What the task requires
Copy out every record precisely.

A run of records
◇ ◇ ◇ ◇ ◇

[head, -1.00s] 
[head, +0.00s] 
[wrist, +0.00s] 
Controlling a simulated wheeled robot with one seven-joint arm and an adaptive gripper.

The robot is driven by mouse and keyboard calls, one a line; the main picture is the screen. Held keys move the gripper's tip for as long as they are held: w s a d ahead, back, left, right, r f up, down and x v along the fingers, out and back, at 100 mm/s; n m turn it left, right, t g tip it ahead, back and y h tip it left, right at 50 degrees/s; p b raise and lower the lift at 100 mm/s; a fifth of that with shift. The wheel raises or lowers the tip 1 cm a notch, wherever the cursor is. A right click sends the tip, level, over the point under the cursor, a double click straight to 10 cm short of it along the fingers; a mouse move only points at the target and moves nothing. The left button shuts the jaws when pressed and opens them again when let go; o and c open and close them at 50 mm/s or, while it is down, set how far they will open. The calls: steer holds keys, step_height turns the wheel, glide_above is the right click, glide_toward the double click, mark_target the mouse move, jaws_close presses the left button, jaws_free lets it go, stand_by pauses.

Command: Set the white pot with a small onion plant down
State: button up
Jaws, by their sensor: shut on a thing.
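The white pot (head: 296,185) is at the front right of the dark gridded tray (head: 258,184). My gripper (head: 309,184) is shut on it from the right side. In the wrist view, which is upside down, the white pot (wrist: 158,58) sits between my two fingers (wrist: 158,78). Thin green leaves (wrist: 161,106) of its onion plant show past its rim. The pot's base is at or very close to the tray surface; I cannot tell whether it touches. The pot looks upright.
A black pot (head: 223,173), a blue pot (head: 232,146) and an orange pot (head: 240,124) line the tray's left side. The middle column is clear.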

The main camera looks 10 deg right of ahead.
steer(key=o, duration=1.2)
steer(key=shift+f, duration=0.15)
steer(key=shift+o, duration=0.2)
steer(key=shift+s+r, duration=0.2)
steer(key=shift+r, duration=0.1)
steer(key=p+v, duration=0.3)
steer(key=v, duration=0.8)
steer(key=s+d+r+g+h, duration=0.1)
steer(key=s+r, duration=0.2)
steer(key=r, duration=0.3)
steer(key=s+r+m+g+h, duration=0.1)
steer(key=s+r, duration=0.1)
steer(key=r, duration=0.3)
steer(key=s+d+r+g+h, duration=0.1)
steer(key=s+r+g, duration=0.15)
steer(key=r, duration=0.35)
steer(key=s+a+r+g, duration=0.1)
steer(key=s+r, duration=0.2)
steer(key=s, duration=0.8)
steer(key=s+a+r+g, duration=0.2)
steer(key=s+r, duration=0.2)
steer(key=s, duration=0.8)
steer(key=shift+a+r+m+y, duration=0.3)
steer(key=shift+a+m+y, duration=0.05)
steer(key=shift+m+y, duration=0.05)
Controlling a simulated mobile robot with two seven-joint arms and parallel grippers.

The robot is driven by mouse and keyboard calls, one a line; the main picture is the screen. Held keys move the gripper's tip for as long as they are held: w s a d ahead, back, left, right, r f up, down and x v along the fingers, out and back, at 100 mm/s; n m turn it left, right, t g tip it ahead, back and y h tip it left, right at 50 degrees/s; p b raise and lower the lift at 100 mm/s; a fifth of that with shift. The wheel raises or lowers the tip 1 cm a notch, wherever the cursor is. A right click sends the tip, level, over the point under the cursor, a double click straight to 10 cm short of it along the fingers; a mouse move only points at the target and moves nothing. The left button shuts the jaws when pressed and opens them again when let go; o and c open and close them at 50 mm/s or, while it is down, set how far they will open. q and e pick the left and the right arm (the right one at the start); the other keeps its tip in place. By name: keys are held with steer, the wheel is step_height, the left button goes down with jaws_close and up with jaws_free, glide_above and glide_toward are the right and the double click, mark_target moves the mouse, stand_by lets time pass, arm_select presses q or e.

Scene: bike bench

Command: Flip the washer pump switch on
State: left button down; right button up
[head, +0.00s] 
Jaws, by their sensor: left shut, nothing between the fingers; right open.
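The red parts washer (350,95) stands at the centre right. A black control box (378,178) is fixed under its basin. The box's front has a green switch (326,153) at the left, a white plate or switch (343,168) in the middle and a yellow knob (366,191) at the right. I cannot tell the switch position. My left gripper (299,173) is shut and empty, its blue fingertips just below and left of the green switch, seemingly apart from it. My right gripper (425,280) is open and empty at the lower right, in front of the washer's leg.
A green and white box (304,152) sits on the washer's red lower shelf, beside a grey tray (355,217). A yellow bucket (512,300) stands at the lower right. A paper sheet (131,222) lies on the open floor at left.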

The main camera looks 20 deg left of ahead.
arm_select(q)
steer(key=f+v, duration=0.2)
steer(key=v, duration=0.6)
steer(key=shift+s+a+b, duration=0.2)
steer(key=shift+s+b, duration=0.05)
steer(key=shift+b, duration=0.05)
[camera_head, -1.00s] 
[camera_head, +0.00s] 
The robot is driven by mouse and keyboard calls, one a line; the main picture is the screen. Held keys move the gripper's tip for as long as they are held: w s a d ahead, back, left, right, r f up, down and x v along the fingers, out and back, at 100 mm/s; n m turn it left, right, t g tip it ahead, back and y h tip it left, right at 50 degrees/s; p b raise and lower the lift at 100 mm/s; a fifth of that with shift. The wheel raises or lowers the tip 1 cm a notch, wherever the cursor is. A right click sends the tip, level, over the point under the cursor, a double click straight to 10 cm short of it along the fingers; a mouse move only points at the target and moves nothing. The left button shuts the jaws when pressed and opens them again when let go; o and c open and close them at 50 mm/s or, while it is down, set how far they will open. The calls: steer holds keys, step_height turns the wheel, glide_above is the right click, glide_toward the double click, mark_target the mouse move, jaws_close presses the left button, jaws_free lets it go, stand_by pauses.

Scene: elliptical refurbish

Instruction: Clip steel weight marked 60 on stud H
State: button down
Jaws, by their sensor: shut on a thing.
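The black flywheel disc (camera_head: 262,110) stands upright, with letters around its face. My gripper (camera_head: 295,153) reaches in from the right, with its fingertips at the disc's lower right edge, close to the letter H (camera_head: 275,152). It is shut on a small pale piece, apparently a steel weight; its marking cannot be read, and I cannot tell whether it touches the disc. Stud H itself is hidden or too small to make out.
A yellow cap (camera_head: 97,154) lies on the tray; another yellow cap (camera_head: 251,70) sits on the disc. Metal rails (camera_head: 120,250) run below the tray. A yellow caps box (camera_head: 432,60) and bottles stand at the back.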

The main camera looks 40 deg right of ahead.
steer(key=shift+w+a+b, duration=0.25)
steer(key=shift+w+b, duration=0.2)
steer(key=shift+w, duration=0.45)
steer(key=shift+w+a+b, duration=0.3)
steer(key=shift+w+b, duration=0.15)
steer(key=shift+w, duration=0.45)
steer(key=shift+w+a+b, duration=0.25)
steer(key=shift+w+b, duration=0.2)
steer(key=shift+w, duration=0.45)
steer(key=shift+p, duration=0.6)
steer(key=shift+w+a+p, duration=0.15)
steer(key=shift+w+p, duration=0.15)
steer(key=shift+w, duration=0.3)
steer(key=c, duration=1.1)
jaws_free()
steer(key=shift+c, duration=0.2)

◇ ◇ ◇ ◇ ◇

Solution to the problem
[head, -1.00s] 
[head, +0.00s] 
[wrist, +0.00s] 
Controlling a simulated wheeled robot with one seven-joint arm and an adaptive gripper.

The robot is driven by mouse and keyboard calls, one a line; the main picture is the screen. Held keys move the gripper's tip for as long as they are held: w s a d ahead, back, left, right, r f up, down and x v along the fingers, out and back, at 100 mm/s; n m turn it left, right, t g tip it ahead, back and y h tip it left, right at 50 degrees/s; p b raise and lower the lift at 100 mm/s; a fifth of that with shift. The wheel raises or lowers the tip 1 cm a notch, wherever the cursor is. A right click sends the tip, level, over the point under the cursor, a double click straight to 10 cm short of it along the fingers; a mouse move only points at the target and moves nothing. The left button shuts the jaws when pressed and opens them again when let go; o and c open and close them at 50 mm/s or, while it is down, set how far they will open. The calls: steer holds keys, step_height turns the wheel, glide_above is the right click, glide_toward the double click, mark_target the mouse move, jaws_close presses the left button, jaws_free lets it go, stand_by pauses.

Command: Set the white pot with a small onion plant down
State: button up
Jaws, by their sensor: shut on a thing.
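The white pot (head: 296,185) is at the front right of the dark gridded tray (head: 258,184). My gripper (head: 309,184) is shut on it from the right side. In the wrist view, which is upside down, the white pot (wrist: 158,58) sits between my two fingers (wrist: 158,78). Thin green leaves (wrist: 161,106) of its onion plant show past its rim. The pot's base is at or very close to the tray surface; I cannot tell whether it touches. The pot looks upright.
A black pot (head: 223,173), a blue pot (head: 232,146) and an orange pot (head: 240,124) line the tray's left side. The middle column is clear.

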The main camera looks 10 deg right of ahead.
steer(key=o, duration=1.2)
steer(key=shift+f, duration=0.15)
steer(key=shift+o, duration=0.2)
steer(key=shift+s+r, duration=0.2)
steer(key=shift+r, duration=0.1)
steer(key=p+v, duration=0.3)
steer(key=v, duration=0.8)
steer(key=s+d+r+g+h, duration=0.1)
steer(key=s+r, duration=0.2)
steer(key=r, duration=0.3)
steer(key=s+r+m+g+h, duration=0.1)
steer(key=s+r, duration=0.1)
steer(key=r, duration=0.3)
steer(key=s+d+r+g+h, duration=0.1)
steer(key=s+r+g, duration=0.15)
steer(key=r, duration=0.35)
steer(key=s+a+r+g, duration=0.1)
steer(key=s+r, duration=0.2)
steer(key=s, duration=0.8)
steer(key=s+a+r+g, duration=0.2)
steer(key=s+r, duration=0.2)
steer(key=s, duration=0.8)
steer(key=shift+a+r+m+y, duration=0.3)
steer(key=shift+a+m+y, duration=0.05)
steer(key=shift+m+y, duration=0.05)
Controlling a simulated mobile robot with two seven-joint arms and parallel grippers.

The robot is driven by mouse and keyboard calls, one a line; the main picture is the screen. Held keys move the gripper's tip for as long as they are held: w s a d ahead, back, left, right, r f up, down and x v along the fingers, out and back, at 100 mm/s; n m turn it left, right, t g tip it ahead, back and y h tip it left, right at 50 degrees/s; p b raise and lower the lift at 100 mm/s; a fifth of that with shift. The wheel raises or lowers the tip 1 cm a notch, wherever the cursor is. A right click sends the tip, level, over the point under the cursor, a double click straight to 10 cm short of it along the fingers; a mouse move only points at the target and moves nothing. The left button shuts the jaws when pressed and opens them again when let go; o and c open and close them at 50 mm/s or, while it is down, set how far they will open. q and e pick the left and the right arm (the right one at the start); the other keeps its tip in place. By name: keys are held with steer, the wheel is step_height, the left button goes down with jaws_close and up with jaws_free, glide_above and glide_toward are the right and the double click, mark_target moves the mouse, stand_by lets time pass, arm_select presses q or e.

Scene: bike bench

Command: Flip the washer pump switch on
State: left button down; right button up
[head, +0.00s] 
Jaws, by their sensor: left shut, nothing between the fingers; right open.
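The red parts washer (350,95) stands at the centre right. A black control box (378,178) is fixed under its basin. The box's front has a green switch (326,153) at the left, a white plate or switch (343,168) in the middle and a yellow knob (366,191) at the right. I cannot tell the switch position. My left gripper (299,173) is shut and empty, its blue fingertips just below and left of the green switch, seemingly apart from it. My right gripper (425,280) is open and empty at the lower right, in front of the washer's leg.
A green and white box (304,152) sits on the washer's red lower shelf, beside a grey tray (355,217). A yellow bucket (512,300) stands at the lower right. A paper sheet (131,222) lies on the open floor at left.

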The main camera looks 20 deg left of ahead.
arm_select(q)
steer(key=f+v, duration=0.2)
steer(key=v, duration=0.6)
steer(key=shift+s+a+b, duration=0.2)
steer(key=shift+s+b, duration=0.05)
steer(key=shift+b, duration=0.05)
[camera_head, -1.00s] 
[camera_head, +0.00s] 
The robot is driven by mouse and keyboard calls, one a line; the main picture is the screen. Held keys move the gripper's tip for as long as they are held: w s a d ahead, back, left, right, r f up, down and x v along the fingers, out and back, at 100 mm/s; n m turn it left, right, t g tip it ahead, back and y h tip it left, right at 50 degrees/s; p b raise and lower the lift at 100 mm/s; a fifth of that with shift. The wheel raises or lowers the tip 1 cm a notch, wherever the cursor is. A right click sends the tip, level, over the point under the cursor, a double click straight to 10 cm short of it along the fingers; a mouse move only points at the target and moves nothing. The left button shuts the jaws when pressed and opens them again when let go; o and c open and close them at 50 mm/s or, while it is down, set how far they will open. The calls: steer holds keys, step_height turns the wheel, glide_above is the right click, glide_toward the double click, mark_target the mouse move, jaws_close presses the left button, jaws_free lets it go, stand_by pauses.

Scene: elliptical refurbish

Instruction: Clip steel weight marked 60 on stud H
State: button down
Jaws, by their sensor: shut on a thing.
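The black flywheel disc (camera_head: 262,110) stands upright, with letters around its face. My gripper (camera_head: 295,153) reaches in from the right, with its fingertips at the disc's lower right edge, close to the letter H (camera_head: 275,152). It is shut on a small pale piece, apparently a steel weight; its marking cannot be read, and I cannot tell whether it touches the disc. Stud H itself is hidden or too small to make out.
A yellow cap (camera_head: 97,154) lies on the tray; another yellow cap (camera_head: 251,70) sits on the disc. Metal rails (camera_head: 120,250) run below the tray. A yellow caps box (camera_head: 432,60) and bottles stand at the back.

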The main camera looks 40 deg right of ahead.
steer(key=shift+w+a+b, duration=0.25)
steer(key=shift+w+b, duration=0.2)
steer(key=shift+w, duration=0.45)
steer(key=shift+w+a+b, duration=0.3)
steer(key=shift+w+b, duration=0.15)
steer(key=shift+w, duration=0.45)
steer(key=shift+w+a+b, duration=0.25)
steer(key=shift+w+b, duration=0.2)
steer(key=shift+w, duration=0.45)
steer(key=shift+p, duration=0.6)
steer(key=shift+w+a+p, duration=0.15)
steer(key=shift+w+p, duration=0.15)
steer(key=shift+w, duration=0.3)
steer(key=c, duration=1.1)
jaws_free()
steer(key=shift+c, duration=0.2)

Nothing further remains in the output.